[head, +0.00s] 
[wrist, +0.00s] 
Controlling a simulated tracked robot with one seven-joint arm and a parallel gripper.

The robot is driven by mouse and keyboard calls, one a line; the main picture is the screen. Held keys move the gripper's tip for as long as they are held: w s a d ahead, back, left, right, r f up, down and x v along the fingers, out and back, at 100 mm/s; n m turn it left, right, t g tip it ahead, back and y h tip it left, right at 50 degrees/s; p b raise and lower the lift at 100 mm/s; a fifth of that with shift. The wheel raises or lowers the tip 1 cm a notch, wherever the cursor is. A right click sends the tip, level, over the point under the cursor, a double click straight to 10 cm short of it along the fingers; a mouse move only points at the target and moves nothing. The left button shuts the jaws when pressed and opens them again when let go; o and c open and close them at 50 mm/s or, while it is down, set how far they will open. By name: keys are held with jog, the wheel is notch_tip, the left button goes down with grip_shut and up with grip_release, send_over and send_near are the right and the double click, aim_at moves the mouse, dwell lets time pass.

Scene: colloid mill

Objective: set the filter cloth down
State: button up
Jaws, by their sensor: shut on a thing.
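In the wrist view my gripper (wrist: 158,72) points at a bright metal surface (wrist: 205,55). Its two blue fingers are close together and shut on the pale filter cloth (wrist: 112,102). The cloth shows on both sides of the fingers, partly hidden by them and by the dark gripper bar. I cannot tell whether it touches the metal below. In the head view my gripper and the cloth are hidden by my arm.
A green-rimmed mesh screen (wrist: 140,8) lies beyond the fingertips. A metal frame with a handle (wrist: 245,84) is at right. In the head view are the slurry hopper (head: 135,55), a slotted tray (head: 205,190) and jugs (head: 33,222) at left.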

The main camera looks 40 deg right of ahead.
◆ ◆ ◆ ◆ ◆ ◆ ◆
Repeat exactly, please, each line from the beginning of the data through the line with "Controlling a simulated" in it, and only those lines.

[head, +0.00s] 
[wrist, +0.00s] 
Controlling a simulated tracked robot with one seven-joint arm and a parallel gripper.

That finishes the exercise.